Presque-Songes/Saika Nofy est un chef-d’oeuvre aussi bien esthétique qu’émotionnel que Jean-Joseph Rabearivelo nous a laissé en héritage. Dans ce recueil, il se laisse aller aux confidences et met à nu sa personnalité. Ici, plus de superflus ni de démonstrations inutiles de prosodies. Le Prince des poètes malgache laisse son talent et son imagination le guider dans les méandres de ses pensées et de ses rêves.

Avec Traduit de la Nuit et Vielles chansons des pays d’Imerina, Presque-Songes constitue le troisième joyau du fabuleux triptyque écrit par le prince de la poésie malgache, Jean Joseph Rabearivelo. Presque-Songes est l’acmé de la carrière – brève mais riche – du démiurge malgache des lettres et de la poésie.

 

Part d’ombre

Mamafy, mamafy ny asara/mamafy voan-drano mamiratra/sème, sème l’été/sème des grains d’eau lumineux (Asara/Été). D’emblée, Rabearivelo emporte ses lecteurs dans un tourbillon créatif sans égal. Il sait où il veut les emmener : dans les sombres dédales de ses songes, dans sa dualité constante entre son identité malgache et son attachement à la francité. Presque-Songes fait partie des oeuvres réalisées dans la « deuxième partie » de la vie artistique du poète. Si l’on effectuait une analyse anachronique, cette période correspondrait aux années « studio » des Beatles. De guerre lasse des concerts assourdissants et des tours du monde fatigants, les « Fab four » avaient décidé d’arrêter les représentations pour se consacrer à la création au sein de leur studio à Abbey Road, à Londres. Ce qui a débouché sur une carrière en studio riche qui les consacrera comme étant les « Mozart » du rock.

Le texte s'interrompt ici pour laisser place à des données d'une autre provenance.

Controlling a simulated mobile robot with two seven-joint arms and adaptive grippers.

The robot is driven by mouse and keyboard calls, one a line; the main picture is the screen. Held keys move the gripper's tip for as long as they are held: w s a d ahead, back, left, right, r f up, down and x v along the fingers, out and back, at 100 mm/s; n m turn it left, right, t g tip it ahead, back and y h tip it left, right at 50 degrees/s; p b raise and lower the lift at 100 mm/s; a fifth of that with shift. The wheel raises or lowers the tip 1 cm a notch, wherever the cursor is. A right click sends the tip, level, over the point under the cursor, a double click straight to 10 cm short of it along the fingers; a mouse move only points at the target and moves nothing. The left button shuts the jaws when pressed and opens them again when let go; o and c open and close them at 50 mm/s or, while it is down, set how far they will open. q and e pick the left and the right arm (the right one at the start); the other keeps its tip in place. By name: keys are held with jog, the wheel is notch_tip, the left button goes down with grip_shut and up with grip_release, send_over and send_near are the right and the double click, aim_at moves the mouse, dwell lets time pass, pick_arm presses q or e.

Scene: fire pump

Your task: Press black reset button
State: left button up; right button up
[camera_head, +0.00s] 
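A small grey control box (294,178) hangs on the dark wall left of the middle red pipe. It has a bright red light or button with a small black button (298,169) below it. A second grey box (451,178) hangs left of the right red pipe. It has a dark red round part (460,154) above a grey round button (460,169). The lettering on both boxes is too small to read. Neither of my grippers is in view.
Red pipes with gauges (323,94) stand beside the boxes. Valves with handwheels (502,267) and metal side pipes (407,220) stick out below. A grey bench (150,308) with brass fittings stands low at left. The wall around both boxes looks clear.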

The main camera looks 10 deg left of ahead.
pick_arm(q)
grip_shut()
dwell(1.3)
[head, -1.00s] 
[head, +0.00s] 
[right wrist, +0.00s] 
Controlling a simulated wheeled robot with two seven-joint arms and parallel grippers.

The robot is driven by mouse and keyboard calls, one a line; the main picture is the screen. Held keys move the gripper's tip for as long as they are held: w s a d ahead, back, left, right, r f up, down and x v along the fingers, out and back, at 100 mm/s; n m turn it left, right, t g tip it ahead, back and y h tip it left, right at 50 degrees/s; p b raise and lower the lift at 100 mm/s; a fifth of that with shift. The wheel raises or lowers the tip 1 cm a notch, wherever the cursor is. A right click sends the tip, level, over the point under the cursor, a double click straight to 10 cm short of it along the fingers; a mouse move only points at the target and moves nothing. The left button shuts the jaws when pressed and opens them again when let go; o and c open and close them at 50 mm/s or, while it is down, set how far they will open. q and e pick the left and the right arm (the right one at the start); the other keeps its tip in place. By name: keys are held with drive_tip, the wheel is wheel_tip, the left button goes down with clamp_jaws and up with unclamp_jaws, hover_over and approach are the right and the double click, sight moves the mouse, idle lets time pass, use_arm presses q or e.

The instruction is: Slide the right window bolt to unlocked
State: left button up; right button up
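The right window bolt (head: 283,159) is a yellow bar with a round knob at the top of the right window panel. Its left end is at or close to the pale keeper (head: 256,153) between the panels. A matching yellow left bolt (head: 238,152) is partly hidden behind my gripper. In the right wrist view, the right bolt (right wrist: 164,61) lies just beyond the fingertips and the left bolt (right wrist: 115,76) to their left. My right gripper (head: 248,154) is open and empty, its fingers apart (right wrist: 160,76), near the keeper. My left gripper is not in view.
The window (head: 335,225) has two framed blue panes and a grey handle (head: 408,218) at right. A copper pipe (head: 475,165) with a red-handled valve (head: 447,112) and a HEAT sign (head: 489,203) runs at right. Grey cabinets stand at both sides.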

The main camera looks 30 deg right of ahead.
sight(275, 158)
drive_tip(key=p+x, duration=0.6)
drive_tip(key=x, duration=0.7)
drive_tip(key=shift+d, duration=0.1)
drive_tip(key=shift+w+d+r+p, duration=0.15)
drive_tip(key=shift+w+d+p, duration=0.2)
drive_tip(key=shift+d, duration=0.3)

C’est à peu près la même démarche artistique pour Rabearivelo. En 1931, année où il écrit Presque-Songes, l’homme est plus mature, son art est à son apogée. La mort est omniprésente dans sa vie. Sa part d’ombre prend souvent le dessus et il veut se dévoiler. Dans Sylves et Volumes déjà, la mort et les ancêtres revenaient sans cesse, notamment à travers l’évocation des tombeaux (fasana). Dans Presque-Songes et Traduit de la Nuit, ils seront les chantres.